行政などが中小企業の「アトツギ」を支援するのが流行っているようです。中には「アトツギが新商品・サービスを開発し、クラウドファンディングでどれだけ資金を集められるかを競う」というのを支援と称している活動もあるよう。ずいぶんと刹那的な取り組みを行っているのだなというのが私の印象で、果たしてどれだけ経営者の血となり肉となる経験となるのかは率直に言って疑問を抱いています。

アトツギとカタカナで表記するとそれだけでそれっぽい響きになりますが、実態は地方中小企業の後継経営者のこと。その彼ら彼女たちに何よりも必要なのは経営に逃げずに取り組む覚悟でしょう。人気投票のようなクラウドファンディングに取り組むことが悪いとは思いませんが、優先順位はかなり低いはず。国内にある法人の2/3が赤字であるのが実態で、SNSなどで伝わってくるようなきらびやかな状況とは無縁であるのが中小企業経営です。アトツギなどと持ち上げてちやほやする前に、事業承継と経営への覚悟を固められるような体験を提供するのが真のアトツギ支援でしょう。

私がかつての家業を事業承継したタイミングは、すでに創業家の信用が失われつつある状況でした。父が代表取締役社長でしたが銀行からは交代を求められる始末。それまで部下を1人も持ったことのない私が、管理職の経験も経ずに経営の最終責任者となったのです。その時考えていたのは「自分以外に決着を付けられる者はいない」ということ。この先どうなるにせよ、現在の状況下で逃げずに立ち向かえる(立ち向かわざる得ない)経営者は私しかいないと腹を括ったのです。

その5年後に家業を投資ファンドに事業譲渡したのはこれまでにもお伝えした通り。
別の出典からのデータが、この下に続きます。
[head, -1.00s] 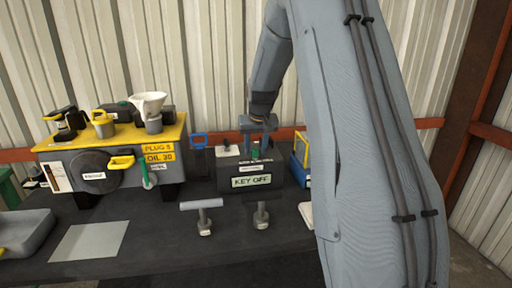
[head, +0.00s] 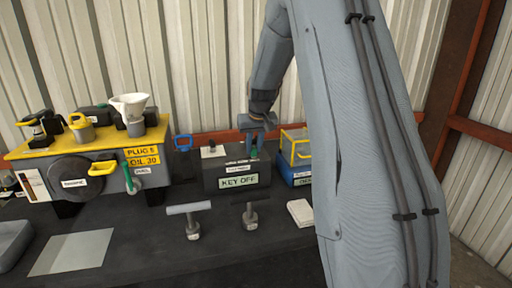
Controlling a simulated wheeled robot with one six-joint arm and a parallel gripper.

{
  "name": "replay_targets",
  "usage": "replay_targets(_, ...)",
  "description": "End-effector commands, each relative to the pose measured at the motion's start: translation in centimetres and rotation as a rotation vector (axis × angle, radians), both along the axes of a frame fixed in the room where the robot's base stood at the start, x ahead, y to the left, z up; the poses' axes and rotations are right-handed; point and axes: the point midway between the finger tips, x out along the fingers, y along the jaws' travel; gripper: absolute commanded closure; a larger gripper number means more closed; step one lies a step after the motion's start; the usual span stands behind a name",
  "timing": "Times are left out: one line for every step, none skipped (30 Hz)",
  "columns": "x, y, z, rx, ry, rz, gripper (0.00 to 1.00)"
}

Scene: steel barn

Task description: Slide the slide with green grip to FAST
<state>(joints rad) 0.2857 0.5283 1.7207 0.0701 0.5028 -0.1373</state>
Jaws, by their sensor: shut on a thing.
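The slide's green grip (head: 254,154) shows at the top of a dark box (head: 210,180), toward its right side. The box bears a "KEY OFF" display and small labels too blurred to read, so I cannot make out a FAST mark. My gripper (head: 256,146) points down over the box and is shut on the green grip. Its fingers hide part of the grip and the slide's track.
A yellow-topped engine (head: 20,152) with another green handle (head: 128,178) stands at left. A blue loop handle (head: 183,142) is left of the box; a blue-and-yellow crate (head: 300,170) is close at right. Two T-handles (head: 189,208) (head: 250,216) stand in front.

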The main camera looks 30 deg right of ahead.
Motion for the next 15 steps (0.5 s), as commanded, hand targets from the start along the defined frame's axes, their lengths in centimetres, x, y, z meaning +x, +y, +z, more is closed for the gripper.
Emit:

結末に対する批判は甘んじて受け入れていますが、貧乏くじを逃げずに引いて、最後まで多くの人に支えられながら取り組めたことを少し誇りに思っています。

地方中小企業の経営なんて誰でもできることです。

草むしりしたあとのゴミ

タバコの吸い殻が多くて呆れました

ゴミ拾いをして考えた

先日、地域のゴミ拾い活動に参加しました。生まれて初めてのゴミ拾いは想像以上に刺激的でした。普通に生活していれば多少のゴミは目にするものの、自分がわざわざ拾うほどのものではないと考えてしまいがちです。しかし実際に1時間のゴミ拾い活動に参加すると、大小さまざまなゴミに直面することに。まさにゴミ拾いは「誰でもできるけど、誰もやらないこと」だったのだと気付きました。

ピリカというアプリがあります。世界最大級のごみ拾い&社会貢献アプリだそうで、ゴミを拾って画像を共有するだけ。このシンプルなアプリはすごいなと思っていて、極限まで無駄を削ぎ落とした事業のアイデアは、地方中小企業が新規事業を検討する際の参考になると多くの人にお伝えしています。

特に深く考えることもなく参加したゴミ拾い活動でも、何かを考えるきっかけになります。地方中小企業の経営者であるならば社内のことだけに意識を囚われるのでなく、積極的に外の世界にアンテナを張りたいもの。名のある元経営者が毎日ゴミ拾いをしていたという記事を読んだことがありますが、5S活動のためだけにゴミ拾いをしていたのではないと今ならわかります。「誰でもできるけど、誰もやらないこと」に従事し、経営者としての勘がにぶらないようにしていたのではないかと思うのです。